We propose a new generic framework for constructing fully secure attribute based encryption (ABE) in multilinear settings. It is applicable in a generic manner to any predicates. Previous generic frameworks of this kind are given only in bilinear group settings, where applicable predicate classes are limited. Our framework provides an abstraction of dual system paradigms over composite-order graded multilinear encoding schemes in a black-box manner.
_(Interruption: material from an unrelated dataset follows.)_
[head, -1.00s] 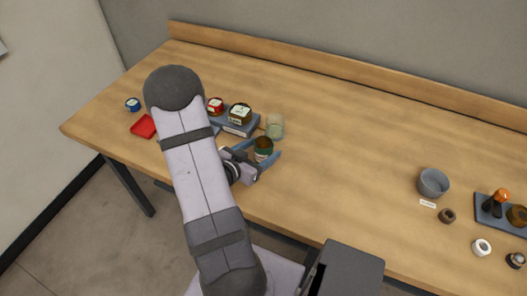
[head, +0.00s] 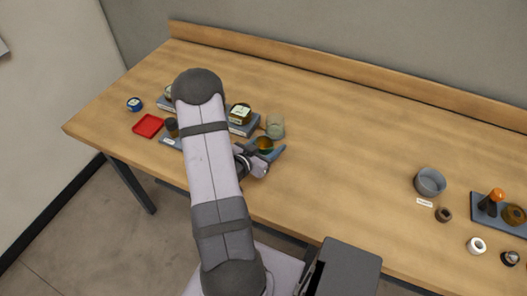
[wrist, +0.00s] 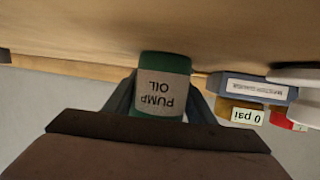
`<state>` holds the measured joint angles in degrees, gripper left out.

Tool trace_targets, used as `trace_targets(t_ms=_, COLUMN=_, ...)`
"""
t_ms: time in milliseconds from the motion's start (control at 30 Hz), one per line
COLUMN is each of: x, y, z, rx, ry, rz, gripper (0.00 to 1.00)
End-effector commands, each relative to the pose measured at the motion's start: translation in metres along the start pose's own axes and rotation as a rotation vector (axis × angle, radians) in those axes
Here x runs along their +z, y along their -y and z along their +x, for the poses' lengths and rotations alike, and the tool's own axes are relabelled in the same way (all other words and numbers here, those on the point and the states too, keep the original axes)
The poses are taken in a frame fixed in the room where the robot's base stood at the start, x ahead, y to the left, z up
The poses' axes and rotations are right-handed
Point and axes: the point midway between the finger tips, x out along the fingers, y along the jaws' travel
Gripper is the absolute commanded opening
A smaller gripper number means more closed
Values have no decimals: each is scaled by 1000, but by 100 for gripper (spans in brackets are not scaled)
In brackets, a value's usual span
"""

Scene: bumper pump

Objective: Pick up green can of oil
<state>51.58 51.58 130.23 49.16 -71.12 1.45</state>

As applications, we propose new fully secure ABE systems for general predicates, namely, ABE for circuits. We obtain two schemes for each of key-policy (KP) and ciphertext-policy (CP) variants of ABE. All of our four fully secure schemes can deal with unbounded-size circuits, while enjoy succinctness, meaning that the key and ciphertext sizes are (less than or) proportional to corresponding circuit sizes. In the CP-ABE case, no scheme ever achieves such properties, even when considering selectively secure systems. Furthermore, our second KP-ABE achieves constant-size ciphertexts, whereas our second CP-ABE achieves constant-size keys. Previous ABE systems for circuits are either selectively secure (Gorbunov et al. STOC’13, Garg et al. Crypto’13, and subsequent works), or semi-adaptively secure (Brakerski and Vaikuntanathan Crypto’16), or fully-secure but not succinct and restricted to bounded-size circuits (Garg et al. ePrint 2014/622, and Garg et al. TCC’16-A).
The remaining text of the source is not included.